Paige Doherty killer John Leathem wins appeal against ‘excessive’ sentence

The man convicted of the murder of school girl Paige Doherty has had his sentence reduced following an appeal after claiming that the punishment part imposed was “excessive”.

John Leathem was sentenced to life imprisonment with a punishment part of 27 years after pleading guilty to the murder of the 15-year-old in September 2016, but the High Court of Justiciary Appeal Court ruled that the length of the punishment part selected was “inconsistent with current sentencing practice” and reduced the sentence to 23 years.

The Lord Justice Clerk, Lady Dorrian, sitting with Lord Bracadale and Lord Turnbull, heard that Leathem, 32, pled guilty at the High Court in Glasgow to charges of murder and attempting to pervert the course of justice.

On the murder charge he was sentenced to a punishment part of 27 years, which was reduced from 30 years to reflect the guilty plea. He was also given a concurrent period of six years for attempting to defeat the ends of justice.

Leave to appeal was granted to challenge the length of the punishment part selected, the sentence imposed on the attempt to pervert the course of justice charge and the level of sentence discount afforded.

On behalf of the appellant it was argued that the starting point for the duration of the punishment part was “excessive” and “inconsistent comparatively with contemporary sentencing practice”.

It was also submitted that the selection of a concurrent sentence of six years, which had led the sentencing judge to enhance the period of the punishment part by three years, was also excessive and that the period of discount permitted was “insufficient” to reflect the proper “utilitarian value” of the plea.

It was accepted that there were relevant and important aggravating features present in the appellant’s conduct, namely the “vicious and sustained” nature of the attack, the fact that the victim was a child and the appellant’s conduct in the period between the murder and the date of his arrest.

However, it was pointed out that there were also relevant mitigating features to be taken into account, including the fact the appellant was a first offender, he was married with a young daughter and ran a moderately successful business within the local community where he lived.

His actions were said to be “out of character”, the murder was committed “spontaneously” and he had expressed “genuine remorse”.

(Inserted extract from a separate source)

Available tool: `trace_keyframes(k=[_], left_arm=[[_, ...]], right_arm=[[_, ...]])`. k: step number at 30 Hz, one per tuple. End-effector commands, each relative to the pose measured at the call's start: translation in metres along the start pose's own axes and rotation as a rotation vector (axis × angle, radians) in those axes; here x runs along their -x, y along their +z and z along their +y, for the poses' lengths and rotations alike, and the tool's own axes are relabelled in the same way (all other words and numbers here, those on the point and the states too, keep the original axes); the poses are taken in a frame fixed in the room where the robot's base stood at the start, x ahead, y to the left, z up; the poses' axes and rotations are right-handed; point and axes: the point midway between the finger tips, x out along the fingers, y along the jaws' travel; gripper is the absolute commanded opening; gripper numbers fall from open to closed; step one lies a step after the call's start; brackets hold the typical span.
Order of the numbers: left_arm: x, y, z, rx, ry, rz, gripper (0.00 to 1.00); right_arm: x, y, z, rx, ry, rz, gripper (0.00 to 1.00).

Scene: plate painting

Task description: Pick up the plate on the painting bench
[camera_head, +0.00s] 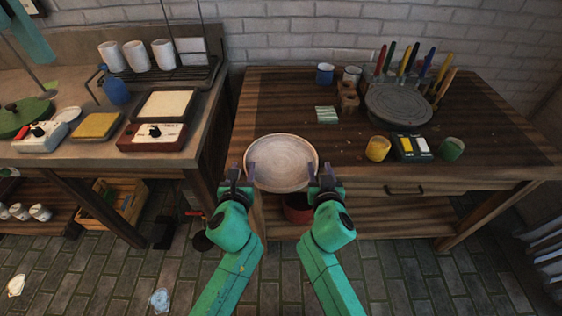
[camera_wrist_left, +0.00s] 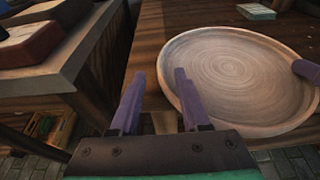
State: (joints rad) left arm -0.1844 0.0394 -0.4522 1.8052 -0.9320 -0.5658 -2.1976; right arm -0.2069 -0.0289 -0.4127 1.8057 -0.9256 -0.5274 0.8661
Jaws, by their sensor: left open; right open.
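The round, pale plate (camera_head: 281,162) lies at the front left edge of the wooden painting bench (camera_head: 215,130). It also fills the right of the left wrist view (camera_wrist_left: 238,78). My left gripper (camera_head: 243,174) is open at the plate's left rim. In the left wrist view its inner finger overlaps the rim and its outer finger stands outside it; whether the fingers touch the plate is unclear. My right gripper (camera_head: 325,176) is open at the plate's right rim, and one of its fingertips shows at the right edge of the left wrist view (camera_wrist_left: 306,70).
Right of the plate stand a yellow cup (camera_head: 377,149), a paint box (camera_head: 411,147) and a green cup (camera_head: 452,149). Behind them are a grey turntable (camera_head: 398,104) and upright tools. A second table (camera_head: 60,156) stands left. The bench between plate and paint cups is clear.

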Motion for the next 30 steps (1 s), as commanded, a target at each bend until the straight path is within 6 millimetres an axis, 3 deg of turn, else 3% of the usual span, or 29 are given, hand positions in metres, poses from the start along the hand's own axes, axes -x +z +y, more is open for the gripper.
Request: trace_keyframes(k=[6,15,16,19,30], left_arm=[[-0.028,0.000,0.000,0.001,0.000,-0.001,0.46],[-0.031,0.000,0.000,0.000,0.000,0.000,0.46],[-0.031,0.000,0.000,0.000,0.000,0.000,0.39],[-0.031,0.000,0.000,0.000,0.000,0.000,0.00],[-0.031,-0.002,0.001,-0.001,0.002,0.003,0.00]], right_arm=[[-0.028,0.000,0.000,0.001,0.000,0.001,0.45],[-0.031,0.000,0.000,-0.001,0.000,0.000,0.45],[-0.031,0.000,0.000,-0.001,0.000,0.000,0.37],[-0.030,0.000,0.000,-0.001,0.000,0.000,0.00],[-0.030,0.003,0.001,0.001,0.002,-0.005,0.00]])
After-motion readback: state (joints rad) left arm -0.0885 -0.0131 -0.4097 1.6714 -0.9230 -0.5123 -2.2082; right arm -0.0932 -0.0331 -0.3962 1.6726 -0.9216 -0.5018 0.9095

It was submitted that an analysis of the cases to which he referred – including the cases of Robert Chalmers in 2014, Alexander Pacteau in 2015 and Tanveer Ahmed in 2016 – demonstrated that they all contained “aggravating features of a more numerous and significant nature” than were present in the appellant’s case, which led to the conclusion that a punishment part in the order of 30 years were restricted to cases which are significantly more serious than the present in relation to cause of death and which contain elements such as dismemberment after death.

It was also argued, again with reference to Chalmers, that the sentence imposed on the attempt to defeat the ends of justice charge was excessive.

The appeal judges agreed and quashed the punishment part imposed.

Delivering the opinion of the court, Lord Turnbull said: “As the presiding judge made clear in her sentencing statement, the appellant in the present case engaged in a brutal, savage and frenzied attack on a young defenceless child before attempting to cover up his actions. In the course of that attack he appears to have struck her in the region of 146 times. Each case must be determined upon its own facts and those just identified demonstrate that the appellant committed a most appalling murder.

“Even in such cases though, all of the relevant circumstances require to be given proper weight before the appropriate sentence can be identified. The appellant was a family man of previous good character who had not offended before and who had expressed remorse. The murder was not premeditated. The extent of his efforts to defeat the ends of justice can be measured against certain of the conduct which took place in some of the other cases referred to above.

“When these circumstances are all taken account of we think it can be said that the length of the punishment part selected in this case was inconsistent with current sentencing practice and was excessive.”

The judges also held that by comparison with the circumstances of the case of Chalmers v HM Advocate, the sentence imposed on the appellant in respect of charge 2, and the resultant enhancement of the punishment part by a period of three years, was excessive.

Lord Turnbull added: “In our opinion the appropriate starting point for the punishment part selected in respect of charge 1 ought to have been a period of 25 years. The appropriate sentence on charge 2 ought to have been one of three years’ imprisonment to run concurrently with the life sentence imposed. In these circumstances it would have been appropriate to enhance the punishment part by a further period of one year to a total of 26 years.

“Thereafter the question of reflecting the utilitarian value of the plea by way of sentencing discount arises. In light of the history of case preparation as given to us by the advocate depute we consider that the utilitarian value of the plea merits no more than a discount of three years. This would result in an overall punishment part of 23 years.”